Low tide from a distance looks and feels quieter; up closer we enter a new kind of organic tumult – creatures living out their lives, suffering their own travails, enjoying their own kinds of breakthroughs. We’re walking through their neighborhood and don’t speak the language – that feeling of lucid attention to every wondrous detail running concurrently (electrically) with a deep Unfamiliarity.
Low tide is a reminder that the marks we make in life are transitory – as well as the marks life makes on us.
The austere Martian surface as seen from a passing satellite at an elevation of 200 kilometers. (Or rivulets of beach sand 5 minutes old – and five minutes from oblivion – photographed from 12 inches above)
Low (ebb) tide opens up an expansive palette, a shimmering Impressionist mirror.
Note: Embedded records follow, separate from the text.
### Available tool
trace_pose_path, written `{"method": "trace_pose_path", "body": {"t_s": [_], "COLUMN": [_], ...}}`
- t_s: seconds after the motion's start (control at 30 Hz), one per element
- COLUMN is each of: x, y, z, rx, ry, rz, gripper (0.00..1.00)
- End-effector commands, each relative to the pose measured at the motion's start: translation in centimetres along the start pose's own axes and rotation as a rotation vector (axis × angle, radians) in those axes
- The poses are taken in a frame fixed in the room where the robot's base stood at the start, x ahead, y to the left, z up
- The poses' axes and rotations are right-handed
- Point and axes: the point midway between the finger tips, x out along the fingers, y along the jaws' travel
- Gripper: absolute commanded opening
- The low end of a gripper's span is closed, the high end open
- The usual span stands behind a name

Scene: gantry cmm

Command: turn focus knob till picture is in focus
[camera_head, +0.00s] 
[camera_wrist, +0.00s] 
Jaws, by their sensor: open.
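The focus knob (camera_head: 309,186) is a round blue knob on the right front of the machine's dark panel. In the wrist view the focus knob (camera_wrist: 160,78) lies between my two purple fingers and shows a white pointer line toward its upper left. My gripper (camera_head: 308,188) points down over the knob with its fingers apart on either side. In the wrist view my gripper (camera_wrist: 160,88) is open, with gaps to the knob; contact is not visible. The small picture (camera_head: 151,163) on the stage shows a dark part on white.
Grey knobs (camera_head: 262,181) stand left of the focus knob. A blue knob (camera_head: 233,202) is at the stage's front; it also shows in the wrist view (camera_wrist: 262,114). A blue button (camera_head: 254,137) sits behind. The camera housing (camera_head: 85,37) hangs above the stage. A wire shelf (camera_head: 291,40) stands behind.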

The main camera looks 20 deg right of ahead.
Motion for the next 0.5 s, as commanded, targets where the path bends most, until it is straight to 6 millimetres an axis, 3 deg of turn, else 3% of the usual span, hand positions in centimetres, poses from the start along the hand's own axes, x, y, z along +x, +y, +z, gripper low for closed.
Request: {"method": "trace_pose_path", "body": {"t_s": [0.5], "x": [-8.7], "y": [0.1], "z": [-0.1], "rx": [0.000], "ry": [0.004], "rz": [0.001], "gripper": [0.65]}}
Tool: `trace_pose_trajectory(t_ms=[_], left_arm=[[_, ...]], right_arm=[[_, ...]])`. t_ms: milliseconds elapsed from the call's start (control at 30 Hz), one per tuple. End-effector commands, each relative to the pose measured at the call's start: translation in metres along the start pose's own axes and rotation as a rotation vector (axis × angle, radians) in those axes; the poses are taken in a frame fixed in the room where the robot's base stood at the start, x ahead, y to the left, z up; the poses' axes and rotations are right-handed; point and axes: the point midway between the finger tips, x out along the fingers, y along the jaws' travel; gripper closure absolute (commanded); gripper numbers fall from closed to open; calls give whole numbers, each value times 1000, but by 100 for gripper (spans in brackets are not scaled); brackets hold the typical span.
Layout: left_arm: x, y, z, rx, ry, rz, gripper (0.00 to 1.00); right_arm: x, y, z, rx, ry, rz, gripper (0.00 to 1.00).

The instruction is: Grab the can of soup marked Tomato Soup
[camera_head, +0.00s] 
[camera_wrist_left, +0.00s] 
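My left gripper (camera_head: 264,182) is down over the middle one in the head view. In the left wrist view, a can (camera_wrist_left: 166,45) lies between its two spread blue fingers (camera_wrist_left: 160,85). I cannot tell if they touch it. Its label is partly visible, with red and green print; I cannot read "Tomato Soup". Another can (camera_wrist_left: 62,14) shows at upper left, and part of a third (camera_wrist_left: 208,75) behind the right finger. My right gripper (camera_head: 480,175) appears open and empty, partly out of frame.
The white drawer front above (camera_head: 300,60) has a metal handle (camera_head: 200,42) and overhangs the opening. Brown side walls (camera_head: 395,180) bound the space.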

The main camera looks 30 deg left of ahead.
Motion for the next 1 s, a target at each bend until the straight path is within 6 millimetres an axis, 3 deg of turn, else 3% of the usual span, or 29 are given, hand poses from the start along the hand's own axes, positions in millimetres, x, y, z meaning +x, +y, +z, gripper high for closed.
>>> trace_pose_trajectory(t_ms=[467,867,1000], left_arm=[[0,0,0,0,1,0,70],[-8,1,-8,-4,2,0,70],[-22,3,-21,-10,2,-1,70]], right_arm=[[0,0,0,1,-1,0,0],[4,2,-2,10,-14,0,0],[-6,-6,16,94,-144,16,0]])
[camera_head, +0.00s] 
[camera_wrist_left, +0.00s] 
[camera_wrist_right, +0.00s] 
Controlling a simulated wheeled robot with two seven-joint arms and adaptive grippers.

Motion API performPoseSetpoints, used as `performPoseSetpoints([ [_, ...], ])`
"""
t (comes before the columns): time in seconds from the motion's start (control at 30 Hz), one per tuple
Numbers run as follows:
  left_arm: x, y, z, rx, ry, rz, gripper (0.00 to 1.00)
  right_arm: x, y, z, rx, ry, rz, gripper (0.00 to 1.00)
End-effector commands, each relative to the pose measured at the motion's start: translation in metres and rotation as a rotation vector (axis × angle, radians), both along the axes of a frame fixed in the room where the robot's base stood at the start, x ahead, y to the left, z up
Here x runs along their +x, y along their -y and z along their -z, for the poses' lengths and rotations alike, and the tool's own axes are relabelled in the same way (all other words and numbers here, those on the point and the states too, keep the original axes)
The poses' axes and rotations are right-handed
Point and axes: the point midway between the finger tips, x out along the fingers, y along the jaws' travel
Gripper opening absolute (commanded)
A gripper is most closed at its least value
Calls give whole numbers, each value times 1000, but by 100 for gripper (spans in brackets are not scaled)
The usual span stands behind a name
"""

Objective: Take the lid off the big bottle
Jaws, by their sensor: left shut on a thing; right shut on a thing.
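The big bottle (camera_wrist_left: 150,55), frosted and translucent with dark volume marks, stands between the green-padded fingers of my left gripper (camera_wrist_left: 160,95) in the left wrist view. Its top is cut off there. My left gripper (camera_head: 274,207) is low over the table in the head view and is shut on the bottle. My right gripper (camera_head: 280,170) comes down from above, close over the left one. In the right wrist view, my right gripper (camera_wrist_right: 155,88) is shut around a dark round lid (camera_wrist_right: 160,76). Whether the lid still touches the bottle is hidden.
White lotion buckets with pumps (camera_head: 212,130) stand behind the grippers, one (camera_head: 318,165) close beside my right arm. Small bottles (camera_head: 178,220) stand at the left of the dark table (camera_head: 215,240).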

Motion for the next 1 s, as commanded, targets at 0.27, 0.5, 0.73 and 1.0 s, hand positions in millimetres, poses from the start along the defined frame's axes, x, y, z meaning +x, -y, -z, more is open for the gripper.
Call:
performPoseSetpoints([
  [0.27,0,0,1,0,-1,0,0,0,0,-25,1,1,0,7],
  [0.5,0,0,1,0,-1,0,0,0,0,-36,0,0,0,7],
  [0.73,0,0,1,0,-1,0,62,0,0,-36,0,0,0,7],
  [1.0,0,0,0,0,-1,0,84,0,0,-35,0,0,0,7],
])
The touch of feet like so many drops of paint.
“At a low ebb” – meaning: “In a bad way” or “Not going so well” or “All tuckered out.” A lovely English idiom that also, clumsily, misses the mark. Educators are far too used to surfing at high tide – always on the cusp of getting tipped and swallowed, staying upright on that next wave courtesy of muscle memory and a sharpened sense of danger.
I would hope for all of them the most radical act of finding the emptiest possible space for sprawling out (face down or face up – individual preference) and letting the year’s unquantifiable dose of adrenalin seep out – the ebb tide will do the rest.
After 176 days of school I’m not really cognizant anymore of just how fatigued I feel – the daily push is habit and the nerves, bones and muscles move together in rehearsed tandem (the mind is in there too, though not always in synchronous fashion). Dissolution in all its unknowable tones and shades; the most vivid sense of renewal at lowest tide.